A fuel that is often forgotten in the alternative fuel discussion is biodiesel. The fuel, though, is alive and well and growing in popularity.

For many fleets, particularly local delivery fleets, hybrid-electric or electric vehicles have been the choice.  There are a number of options: hybrid-electric (uses both an electric motor and internal combustion engine to propel the vehicle); plug-in-hybrid electric vehicle, or HEV (plugs into the energy grid for electric power and also utilizes a combustion engine); extended range electric vehicle (operates as a battery electric vehicle for a certain number of miles and switches to an internal combustion engine when the battery is depleted); battery-electric vehicle, or BEV (powered exclusively by an onboard battery plugged into a grid); and fuel-cell vehicle, or FCV (converts energy from fuel such as hydrogen into electricity).

Electric trucks used in urban settings now populate many local fleets.  Typically, these are of the battery-electric variety.  Smith Electric Vehicles is perhaps the most well-known of the providers, but there are other suppliers as well.  The vehicles produce zero emissions, run quietly and can perform most of the same chores as their diesel counterparts.  But there are drawbacks, namely vehicle range and the configuration options.  Due to the size and weight of batteries needed to power the vehicles and the charging time required, all-electric trucks remain an unrealistic option for many fleets, says Leonard.

“A breakthrough may be needed in storage battery technology before there is mainstream use of battery-electric delivery trucks,” Leonard notes.  “However, these vehicles can still work very well in niche applications that are less impacted by the inherent limitations of today’s battery technologies such as limited range or lengthy recharge times for battery packs.  In addition, battery-electric trucks offer unique benefits in localities that choose to assign a premium value to zero emissions.  Companies like Frito-Lay and UPS have reported positive experiences deploying battery-electric vehicles in applications such as Class 6 delivery trucks operated over relatively short delivery routes.”

BEVs can also offer lower maintenance and lifecycle costs, Leonard says, further improving their total cost of ownership profile.  There is also no concern about supply of electricity, according to the Electric Drive Transportation Assn.  The association notes that current electricity supplies are sufficient to convert 73% of the U.S. light-duty fleet to electric power, displacing nearly 52% of the nation’s current oil imports.

Best of both worlds

Similar to electric vehicles are hybrid-electric vehicles.  These vehicles, which typically include a second fuel source such as gasoline or diesel, include many of the benefits of BEVs without the range limitations.  Hybrid-electric vehicles have found their place in applications ranging from medium-duty up to Class 8 tractors.

Even with their success in local delivery, electric and hybrid-electric vehicles will likely remain a small part of the future mix, says UC-Davis’s Fulton.  “Electrification of trucks is limited by range requirements.

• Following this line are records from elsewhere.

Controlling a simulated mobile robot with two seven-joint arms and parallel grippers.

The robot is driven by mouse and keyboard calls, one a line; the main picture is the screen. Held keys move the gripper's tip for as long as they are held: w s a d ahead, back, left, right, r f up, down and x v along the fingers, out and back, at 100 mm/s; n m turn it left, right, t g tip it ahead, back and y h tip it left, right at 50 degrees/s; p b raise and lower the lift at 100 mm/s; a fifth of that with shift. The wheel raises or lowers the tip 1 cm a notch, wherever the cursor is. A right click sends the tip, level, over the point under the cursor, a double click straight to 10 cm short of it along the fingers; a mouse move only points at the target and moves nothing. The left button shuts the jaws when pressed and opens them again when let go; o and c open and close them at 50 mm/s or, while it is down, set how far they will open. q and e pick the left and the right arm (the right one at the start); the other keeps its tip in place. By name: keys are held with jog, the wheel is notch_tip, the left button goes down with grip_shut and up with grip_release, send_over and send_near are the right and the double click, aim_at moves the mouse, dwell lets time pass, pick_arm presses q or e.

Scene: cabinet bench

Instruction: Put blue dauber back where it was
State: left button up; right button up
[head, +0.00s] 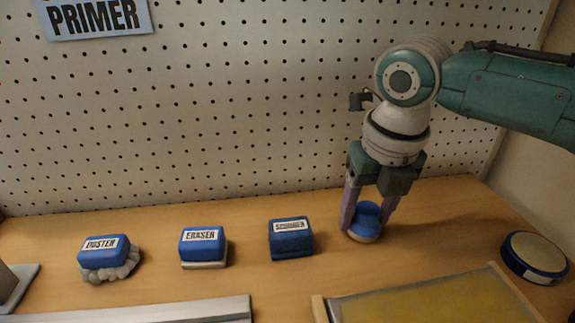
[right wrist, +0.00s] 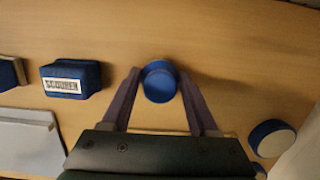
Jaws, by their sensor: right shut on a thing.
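The blue dauber (head: 366,219) is a short round blue piece with a pale base. It stands upright at the right end of a row of blue tools on the wooden bench. My right gripper (head: 367,222) reaches down from above, with its two purple fingers on either side of the dauber and shut on it. In the right wrist view the dauber (right wrist: 160,82) sits between the fingertips of the right gripper (right wrist: 160,88). Its base looks to be at the bench surface, though I cannot tell if it touches. My left gripper is not in view.
Left of the dauber stand blocks labelled scourer (head: 291,239), eraser (head: 203,246) and duster (head: 106,257). A round blue-rimmed pad (head: 535,257) lies at the right. A yellowish framed tray (head: 425,302) is in front. A pegboard (head: 230,110) with a primer sign (head: 95,18) rises behind.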

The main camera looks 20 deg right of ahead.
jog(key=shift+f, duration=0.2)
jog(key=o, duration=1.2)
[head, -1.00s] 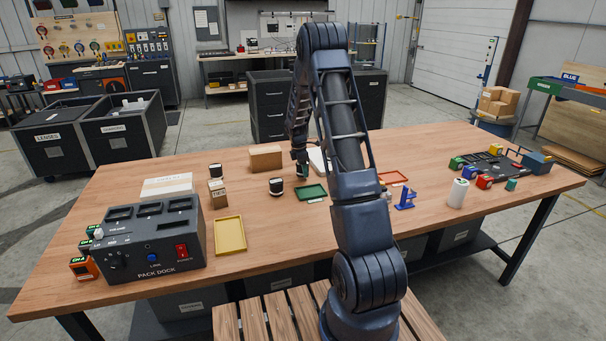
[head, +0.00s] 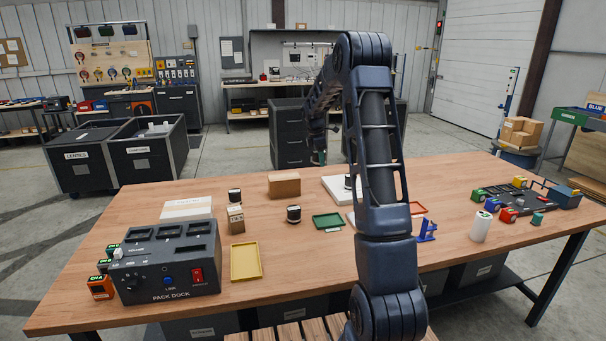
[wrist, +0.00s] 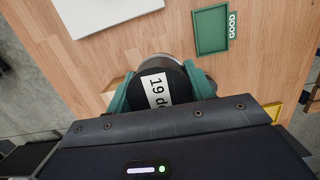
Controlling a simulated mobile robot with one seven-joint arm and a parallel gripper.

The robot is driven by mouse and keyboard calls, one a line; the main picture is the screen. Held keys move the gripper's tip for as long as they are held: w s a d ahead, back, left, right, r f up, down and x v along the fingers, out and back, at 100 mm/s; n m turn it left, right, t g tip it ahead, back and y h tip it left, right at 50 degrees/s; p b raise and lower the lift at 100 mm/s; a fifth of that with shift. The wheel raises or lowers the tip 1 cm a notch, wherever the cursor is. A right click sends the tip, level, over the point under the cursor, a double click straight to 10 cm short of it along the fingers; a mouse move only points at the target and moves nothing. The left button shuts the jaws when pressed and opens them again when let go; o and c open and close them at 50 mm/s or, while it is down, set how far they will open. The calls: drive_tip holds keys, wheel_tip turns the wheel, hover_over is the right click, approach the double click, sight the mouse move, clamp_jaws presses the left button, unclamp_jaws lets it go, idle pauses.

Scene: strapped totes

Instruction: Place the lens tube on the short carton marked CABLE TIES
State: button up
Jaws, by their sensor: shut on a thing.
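My gripper (wrist: 158,92) is shut on a dark round tube (wrist: 158,86), with a green finger on each side; its end label reads in part "19 d". In the head view my gripper (head: 319,157) hangs above the back of the table, and the tube there is too small to make out. Possible cartons are a flat white one (head: 187,208) at left, a brown one (head: 284,186) at the back, a small upright brown one (head: 235,219) and a white one (head: 337,187) partly behind my arm. I cannot read CABLE TIES on any of them.
Similar dark tubes stand at the small carton (head: 234,195), on the table (head: 294,214) and by the white carton (head: 348,182). A green tray (wrist: 211,30) marked GOOD, a yellow tray (head: 246,262) and the PACK DOCK (head: 165,270) are nearby.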

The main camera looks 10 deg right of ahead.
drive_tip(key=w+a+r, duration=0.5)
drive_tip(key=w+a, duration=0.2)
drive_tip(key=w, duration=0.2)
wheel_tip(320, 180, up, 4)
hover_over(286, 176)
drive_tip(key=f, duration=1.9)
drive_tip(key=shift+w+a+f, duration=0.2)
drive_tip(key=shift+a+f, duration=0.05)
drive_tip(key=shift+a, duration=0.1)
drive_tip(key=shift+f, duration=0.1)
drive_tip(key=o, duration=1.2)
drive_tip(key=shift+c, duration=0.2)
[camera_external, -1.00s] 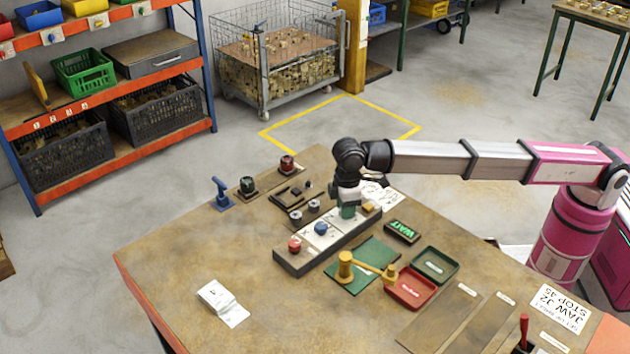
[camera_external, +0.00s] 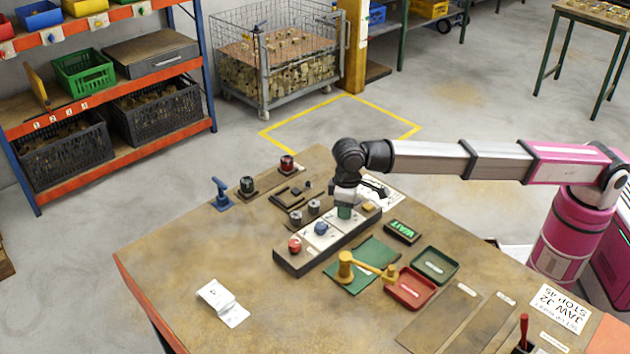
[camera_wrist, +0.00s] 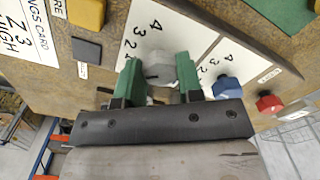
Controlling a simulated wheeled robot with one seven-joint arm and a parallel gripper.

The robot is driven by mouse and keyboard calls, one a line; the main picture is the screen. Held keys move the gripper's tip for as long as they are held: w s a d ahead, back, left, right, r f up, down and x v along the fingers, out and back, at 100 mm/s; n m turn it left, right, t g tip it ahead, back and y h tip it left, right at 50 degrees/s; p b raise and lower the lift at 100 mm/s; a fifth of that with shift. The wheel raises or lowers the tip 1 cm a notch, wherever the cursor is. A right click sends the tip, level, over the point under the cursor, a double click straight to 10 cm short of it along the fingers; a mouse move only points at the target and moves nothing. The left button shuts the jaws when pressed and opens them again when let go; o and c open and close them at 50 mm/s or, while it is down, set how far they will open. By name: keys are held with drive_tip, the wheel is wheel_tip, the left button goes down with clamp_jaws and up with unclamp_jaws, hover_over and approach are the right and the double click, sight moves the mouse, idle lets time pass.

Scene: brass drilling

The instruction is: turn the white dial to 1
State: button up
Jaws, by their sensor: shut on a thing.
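The white dial (camera_wrist: 159,68) sits on a white plate marked with the numbers 4, 3 and 2 on a long dark panel (camera_external: 290,266). My gripper (camera_wrist: 160,82) reaches down over it, with one green finger on each side, and is shut on the dial. The fingers hide its lower part and the 1 mark, so I cannot tell exactly where it points. In the external view my gripper (camera_external: 345,211) covers the dial.
A blue dial (camera_external: 321,228) and a red knob (camera_external: 294,244) share the panel, with a yellow block (camera_external: 369,206) at its far end. The table's left front is mostly clear.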

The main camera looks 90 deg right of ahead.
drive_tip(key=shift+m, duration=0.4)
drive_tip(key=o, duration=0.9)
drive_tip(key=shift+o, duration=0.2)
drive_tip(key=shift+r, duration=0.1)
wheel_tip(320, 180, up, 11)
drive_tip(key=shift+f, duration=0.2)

It is not clear how long-haul trucking will be able to operate on electricity, unless catenary system or road-bed inductive charging systems are developed, which is unlikely at least for one to two decades,” he says.

Some fleets have adopted hybrid drive systems, which use hydraulics.  These systems typically use an onboard controller to coordinate pumps, hydrostatic motors, and accumulators to power the vehicle during start and stop operations.  This is an option for refuse fleets and others who make frequent stops.

Freightliner Custom Chassis Corp.’s new S2G propane-powered chassis is for use in medium-duty applications up to 33,000 lbs.

There are also plenty of people excited about the future of hydrogen and dimethyl ether, two “new” alternative fuels that  have actually been around for quite some time.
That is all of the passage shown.